新・ことば事情
6954「押印と捺印」
貴乃花親方の引退・退職問題を巡って、「所属変更届」に、弟子を引き渡す千賀ノ浦親方の署名・捺印(なついん)がないことが問題になっています。
「署名」=サイン
「捺印」=はんこ
ですね。この「捺印」ですが、
「押印」
と書いているメディアもあります。どう違うのでしょうか?
『広辞苑』を引いてみても、ほぼ同じ意味合いしか載っておらず、「捺印」「押印」どちらを引いても、言い換えでお互いが出てくるので、堂々巡りです。そこで、意味の違いについて考えてみました。結論から言うと、
「『押印』の方が、範囲が広い」
ということですね。たとえば、
「切手のスタンプ・消印」
は「押印」であって、「捺印」ではありません。
「捺印」は、個人や団体が、その文書をきっちりと読んで理解した上で押す印鑑、という感じがします。

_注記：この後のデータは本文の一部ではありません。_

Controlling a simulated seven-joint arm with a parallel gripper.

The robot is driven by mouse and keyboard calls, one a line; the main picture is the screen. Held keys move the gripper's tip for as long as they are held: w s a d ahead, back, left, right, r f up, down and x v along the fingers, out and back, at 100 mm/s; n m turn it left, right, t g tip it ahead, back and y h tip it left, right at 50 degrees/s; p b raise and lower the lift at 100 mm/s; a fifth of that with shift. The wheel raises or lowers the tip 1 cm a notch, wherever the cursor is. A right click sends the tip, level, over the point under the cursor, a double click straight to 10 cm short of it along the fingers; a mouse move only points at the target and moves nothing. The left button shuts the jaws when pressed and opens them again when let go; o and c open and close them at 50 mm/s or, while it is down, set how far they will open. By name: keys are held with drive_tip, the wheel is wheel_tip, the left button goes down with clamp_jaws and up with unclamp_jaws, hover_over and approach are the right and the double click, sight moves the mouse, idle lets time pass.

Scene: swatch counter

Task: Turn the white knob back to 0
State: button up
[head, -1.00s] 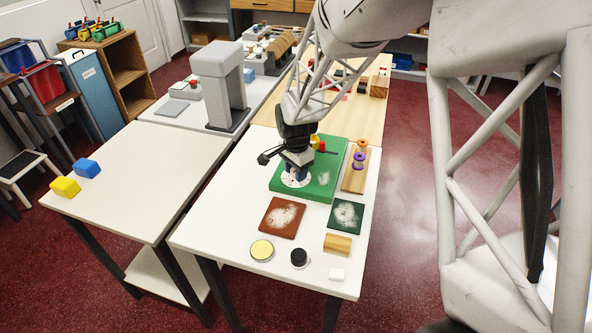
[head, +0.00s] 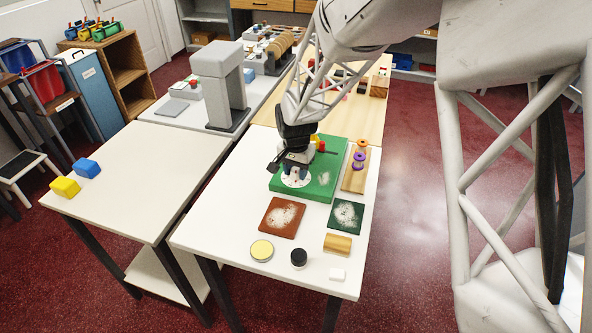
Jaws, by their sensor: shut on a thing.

一方の「押印」は、ただスタンプやハンコなどを「押す」という感じ。機械的に数多くの紙などに押す場合は、「捺印」ではなく「押印」がふさわしい気がします。
しかし、どちらを使うかは、「捺」が「表外字」なので、使おうとすると、
「捺印(なついん)」
と「ルビを振らなくてはならない」ことから、ルビが不要の「常用漢字」である「押」を使うことが多いのではないでしょうか。